Paul D wrote:
> <[email protected]> wrote:
>> Paul D wrote:
>>> "PeterE" <peter@xyz_ringtail.fsnet.co.uk> wrote:
>>>> I suspect that through various means - for example, bringing off-
>>>> street garages back into use - the number of houses totally
>>>> deprived of parking spaces would be relatively small.
>>> There are many, many streets in London which are terraces of four
>>> story buildings with a flat on each floor (and not a garage or drive
>>> in the entire street)
>>> For a typical street with 100 houses, that's 400 flats.
>> That's 50 houses on each side of the street, each house about 15"
>> wide. That's about 750 feet of kerbside, multplied by two.

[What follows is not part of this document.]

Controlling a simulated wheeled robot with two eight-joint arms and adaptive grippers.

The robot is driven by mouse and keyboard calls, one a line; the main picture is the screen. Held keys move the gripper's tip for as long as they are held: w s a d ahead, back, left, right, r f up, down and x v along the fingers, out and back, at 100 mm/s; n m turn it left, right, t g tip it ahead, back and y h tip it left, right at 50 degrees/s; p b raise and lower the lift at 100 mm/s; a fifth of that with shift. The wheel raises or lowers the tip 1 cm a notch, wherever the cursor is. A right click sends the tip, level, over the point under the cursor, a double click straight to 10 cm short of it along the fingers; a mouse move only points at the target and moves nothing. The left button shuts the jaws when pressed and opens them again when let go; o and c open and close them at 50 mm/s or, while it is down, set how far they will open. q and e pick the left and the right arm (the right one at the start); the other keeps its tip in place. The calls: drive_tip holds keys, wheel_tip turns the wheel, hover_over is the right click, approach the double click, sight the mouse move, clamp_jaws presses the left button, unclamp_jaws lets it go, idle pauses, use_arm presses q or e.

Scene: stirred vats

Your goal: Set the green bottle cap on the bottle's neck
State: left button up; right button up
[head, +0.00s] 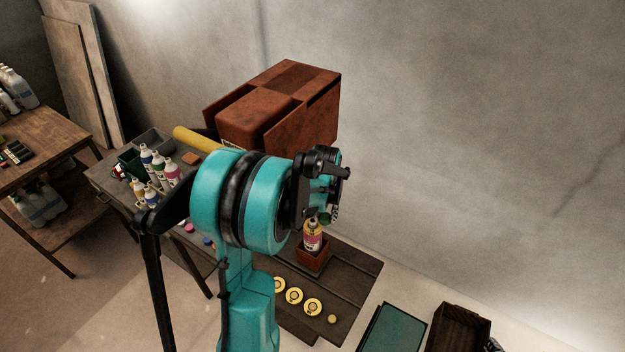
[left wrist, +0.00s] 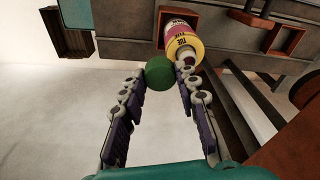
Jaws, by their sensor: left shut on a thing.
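The green bottle cap (left wrist: 159,73) is held between the fingertips of my left gripper (left wrist: 160,82) in the left wrist view. The bottle (left wrist: 180,38) has a pink and yellow label and a pale neck. In that picture the cap appears just left of the neck, not on it; I cannot tell whether they touch. In the head view the bottle (head: 313,238) stands upright in a small red-brown box (head: 313,262). My right gripper does not show clearly.
Yellow discs (head: 294,296) lie on the dark bench (head: 352,262) in front of the box. A large rusty-red case (head: 322,110) stands behind. Several bottles (head: 160,165) stand at the left. A teal-topped box (head: 393,333) and a wooden crate (head: 460,329) are at lower right.

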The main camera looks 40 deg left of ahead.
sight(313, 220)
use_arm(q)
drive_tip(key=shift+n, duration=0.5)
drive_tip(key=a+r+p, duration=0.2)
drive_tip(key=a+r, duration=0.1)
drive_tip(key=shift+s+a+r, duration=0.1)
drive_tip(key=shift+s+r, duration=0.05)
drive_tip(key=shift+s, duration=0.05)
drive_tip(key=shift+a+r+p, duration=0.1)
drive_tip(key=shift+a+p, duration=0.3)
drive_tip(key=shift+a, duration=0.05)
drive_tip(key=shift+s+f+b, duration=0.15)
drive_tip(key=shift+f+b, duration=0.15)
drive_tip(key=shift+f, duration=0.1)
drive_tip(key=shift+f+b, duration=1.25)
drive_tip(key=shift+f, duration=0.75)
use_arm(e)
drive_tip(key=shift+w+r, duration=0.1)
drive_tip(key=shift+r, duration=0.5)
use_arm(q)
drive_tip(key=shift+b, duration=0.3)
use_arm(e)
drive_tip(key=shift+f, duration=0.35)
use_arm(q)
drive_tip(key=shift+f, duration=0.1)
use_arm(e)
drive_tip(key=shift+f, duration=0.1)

> Well, they may be where you live, but the streets I'm thinking of
> it's more like 25'.
That sounds like very upmarket terraced housing. Typically, in the sort of
area where I was brought up (inner-city Liverpool, Manchester, etc),
terraced house plots are little more than 15' wide (if wider at all - and
there are still street corner protection issues, meaning that not every
frointage can be counted into the practical total). So, there isn't usually
enough kerbside space to keep one car per house in the street, and often, a
row of cars on each side of the street will leave such a narrow channel that
a fire-engine could not pass (which, IMHO, is the ultimate definition of
unreasonable obstruction).
>>> Even if they were in single occupancy, you'd need 400 garages. There
>>> just are not that number of garage spaces available.
>> Can you *fit* 400 cars along 750 feet of kerbside?
> Well, just ignoring for a moment the fact that your answer is out by
> a factor of 2 (good job you showed the working, I'll give you 3/10),
> if you would now transfer your attention to what was said, you'll see
> that the person to whom I was responding was talking about the number
> of houses "deprived of parking" if there was NO on street parking,
Nonsense.
They can't all be parking there in the first place, so a smaller number
would be "deprived" (nice emotive word - full marks) of parking.
> i.e. How many you can park on the street is irrelevant. He was
> talking about how much paking could be made available OFF street.
Oh do come off it.
The total number of "potential" vehicles (in the exeptionally far-fetched
scenario you raise) has nothing to do with the amount of off-street parking
that moight be provided. What can be provided can be provided. Price will
ration it (and may tempt some into releasing a little more land from
alternative uses), but no-one, not even on the wildest extremes of your side
of this, is arguing that 400 spaces would either be available or needed for
every street of 100 houses.
> So:
> Results for J Nugent
> Sums: 3/10
> English Comprehension: 1/10
> Overall: Could do better. In fact, could do MUCH better.
It made you feel so much better for contriving that, didn't it?